**DATA ROWS**
====

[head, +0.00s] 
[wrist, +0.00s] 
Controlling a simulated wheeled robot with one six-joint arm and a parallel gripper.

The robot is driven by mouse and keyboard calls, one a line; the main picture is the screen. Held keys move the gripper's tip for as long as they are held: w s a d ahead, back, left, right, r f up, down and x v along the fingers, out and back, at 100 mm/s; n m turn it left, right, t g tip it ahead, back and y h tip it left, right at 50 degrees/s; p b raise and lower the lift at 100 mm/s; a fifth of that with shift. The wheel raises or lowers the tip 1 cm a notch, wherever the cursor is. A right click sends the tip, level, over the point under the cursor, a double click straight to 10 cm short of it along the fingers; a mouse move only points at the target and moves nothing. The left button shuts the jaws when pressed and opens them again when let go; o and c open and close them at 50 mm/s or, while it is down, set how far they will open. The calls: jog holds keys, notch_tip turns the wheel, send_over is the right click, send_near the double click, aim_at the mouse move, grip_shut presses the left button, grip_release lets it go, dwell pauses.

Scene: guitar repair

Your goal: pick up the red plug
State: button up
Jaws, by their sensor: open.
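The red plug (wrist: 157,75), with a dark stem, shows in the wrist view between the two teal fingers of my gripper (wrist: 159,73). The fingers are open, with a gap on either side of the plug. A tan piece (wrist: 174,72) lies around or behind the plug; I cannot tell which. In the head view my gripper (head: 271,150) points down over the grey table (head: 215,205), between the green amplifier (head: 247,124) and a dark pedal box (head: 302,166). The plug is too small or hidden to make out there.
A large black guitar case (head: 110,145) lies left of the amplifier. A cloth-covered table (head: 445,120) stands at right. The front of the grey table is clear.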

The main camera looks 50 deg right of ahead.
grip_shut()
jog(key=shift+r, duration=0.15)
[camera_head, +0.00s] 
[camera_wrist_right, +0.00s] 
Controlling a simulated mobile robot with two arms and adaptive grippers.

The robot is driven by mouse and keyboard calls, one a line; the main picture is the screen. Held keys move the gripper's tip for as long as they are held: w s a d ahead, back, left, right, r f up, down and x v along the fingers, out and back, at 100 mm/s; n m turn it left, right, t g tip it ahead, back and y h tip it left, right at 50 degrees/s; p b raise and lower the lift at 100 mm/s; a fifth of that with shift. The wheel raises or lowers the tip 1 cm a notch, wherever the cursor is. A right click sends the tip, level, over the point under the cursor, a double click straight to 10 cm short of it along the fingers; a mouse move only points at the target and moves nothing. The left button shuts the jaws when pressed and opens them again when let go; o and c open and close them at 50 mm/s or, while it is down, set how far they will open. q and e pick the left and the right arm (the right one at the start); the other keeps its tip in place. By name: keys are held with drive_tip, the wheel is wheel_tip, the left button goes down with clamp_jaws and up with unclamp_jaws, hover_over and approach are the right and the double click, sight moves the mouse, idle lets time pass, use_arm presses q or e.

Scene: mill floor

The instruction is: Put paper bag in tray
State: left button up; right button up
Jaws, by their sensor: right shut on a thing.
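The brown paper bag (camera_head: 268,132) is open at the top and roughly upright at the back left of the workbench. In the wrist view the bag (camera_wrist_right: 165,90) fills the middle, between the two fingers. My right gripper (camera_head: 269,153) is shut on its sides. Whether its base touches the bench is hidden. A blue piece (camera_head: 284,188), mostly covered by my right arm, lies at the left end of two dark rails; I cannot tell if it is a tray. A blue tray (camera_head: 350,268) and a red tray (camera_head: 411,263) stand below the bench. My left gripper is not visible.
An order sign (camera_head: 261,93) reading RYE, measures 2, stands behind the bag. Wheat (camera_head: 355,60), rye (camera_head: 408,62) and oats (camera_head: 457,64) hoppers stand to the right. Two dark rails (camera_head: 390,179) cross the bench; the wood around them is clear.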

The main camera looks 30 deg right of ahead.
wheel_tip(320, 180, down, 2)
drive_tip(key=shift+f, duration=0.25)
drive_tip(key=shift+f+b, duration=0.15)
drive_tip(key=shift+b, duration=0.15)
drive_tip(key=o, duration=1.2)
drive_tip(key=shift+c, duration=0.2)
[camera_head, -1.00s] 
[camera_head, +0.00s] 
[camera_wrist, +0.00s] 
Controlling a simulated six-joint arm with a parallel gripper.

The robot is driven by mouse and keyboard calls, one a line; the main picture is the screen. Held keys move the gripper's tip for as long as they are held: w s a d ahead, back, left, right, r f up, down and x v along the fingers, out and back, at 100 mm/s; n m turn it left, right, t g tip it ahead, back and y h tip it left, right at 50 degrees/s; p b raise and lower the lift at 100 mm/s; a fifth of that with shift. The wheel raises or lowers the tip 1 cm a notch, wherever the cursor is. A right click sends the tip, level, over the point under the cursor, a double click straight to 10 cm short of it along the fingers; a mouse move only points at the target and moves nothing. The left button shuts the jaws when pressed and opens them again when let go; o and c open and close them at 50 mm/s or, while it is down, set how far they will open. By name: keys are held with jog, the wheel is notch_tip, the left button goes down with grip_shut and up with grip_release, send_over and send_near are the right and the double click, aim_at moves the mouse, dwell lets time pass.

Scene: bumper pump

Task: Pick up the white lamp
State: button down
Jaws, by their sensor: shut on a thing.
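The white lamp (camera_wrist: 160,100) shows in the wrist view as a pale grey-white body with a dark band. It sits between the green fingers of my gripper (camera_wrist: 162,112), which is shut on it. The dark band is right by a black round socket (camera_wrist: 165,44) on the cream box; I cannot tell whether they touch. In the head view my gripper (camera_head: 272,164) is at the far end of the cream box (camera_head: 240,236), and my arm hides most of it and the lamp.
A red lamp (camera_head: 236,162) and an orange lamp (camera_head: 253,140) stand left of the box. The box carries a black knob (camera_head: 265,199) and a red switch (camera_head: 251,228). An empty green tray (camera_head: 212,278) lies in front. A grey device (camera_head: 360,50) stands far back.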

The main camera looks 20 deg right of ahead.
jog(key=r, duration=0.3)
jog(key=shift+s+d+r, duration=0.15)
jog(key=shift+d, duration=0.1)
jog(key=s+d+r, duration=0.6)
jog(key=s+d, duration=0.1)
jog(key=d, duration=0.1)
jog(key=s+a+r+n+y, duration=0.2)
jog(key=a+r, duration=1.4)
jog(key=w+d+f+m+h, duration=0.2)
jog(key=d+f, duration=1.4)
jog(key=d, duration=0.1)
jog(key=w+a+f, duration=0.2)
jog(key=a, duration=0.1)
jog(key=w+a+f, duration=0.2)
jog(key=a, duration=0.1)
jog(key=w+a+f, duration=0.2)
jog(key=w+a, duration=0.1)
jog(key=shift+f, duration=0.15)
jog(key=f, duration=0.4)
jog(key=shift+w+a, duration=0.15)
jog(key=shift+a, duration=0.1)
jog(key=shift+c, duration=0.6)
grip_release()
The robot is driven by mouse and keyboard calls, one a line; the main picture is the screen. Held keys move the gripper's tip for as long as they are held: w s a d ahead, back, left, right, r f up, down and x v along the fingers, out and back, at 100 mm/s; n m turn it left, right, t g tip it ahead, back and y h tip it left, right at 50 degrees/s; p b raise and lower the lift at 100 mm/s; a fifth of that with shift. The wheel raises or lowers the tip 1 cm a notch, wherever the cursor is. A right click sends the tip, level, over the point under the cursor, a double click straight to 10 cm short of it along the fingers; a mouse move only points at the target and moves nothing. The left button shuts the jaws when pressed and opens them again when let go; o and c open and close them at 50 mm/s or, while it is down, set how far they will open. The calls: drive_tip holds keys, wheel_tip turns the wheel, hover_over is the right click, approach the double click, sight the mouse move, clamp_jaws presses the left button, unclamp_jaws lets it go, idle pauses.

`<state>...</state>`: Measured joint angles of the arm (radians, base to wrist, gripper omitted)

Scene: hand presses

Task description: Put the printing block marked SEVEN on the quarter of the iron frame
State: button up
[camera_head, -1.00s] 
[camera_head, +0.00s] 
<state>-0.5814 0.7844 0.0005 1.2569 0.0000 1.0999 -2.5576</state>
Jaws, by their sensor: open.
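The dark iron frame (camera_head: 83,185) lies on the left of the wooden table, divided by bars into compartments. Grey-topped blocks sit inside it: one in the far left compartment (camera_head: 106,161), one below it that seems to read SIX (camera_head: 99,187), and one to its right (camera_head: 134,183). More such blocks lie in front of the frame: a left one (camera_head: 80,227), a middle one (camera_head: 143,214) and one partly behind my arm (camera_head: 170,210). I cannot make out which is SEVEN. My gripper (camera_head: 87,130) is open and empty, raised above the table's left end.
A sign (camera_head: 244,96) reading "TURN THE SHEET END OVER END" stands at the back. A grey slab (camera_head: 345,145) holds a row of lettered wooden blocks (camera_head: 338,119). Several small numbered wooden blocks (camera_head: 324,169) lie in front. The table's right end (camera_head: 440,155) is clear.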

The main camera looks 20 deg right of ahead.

====

**WORK INSTRUCTIONS**
Count every line bearing the word "Task"; report the total only.

**EXERCISE OUTPUT**
2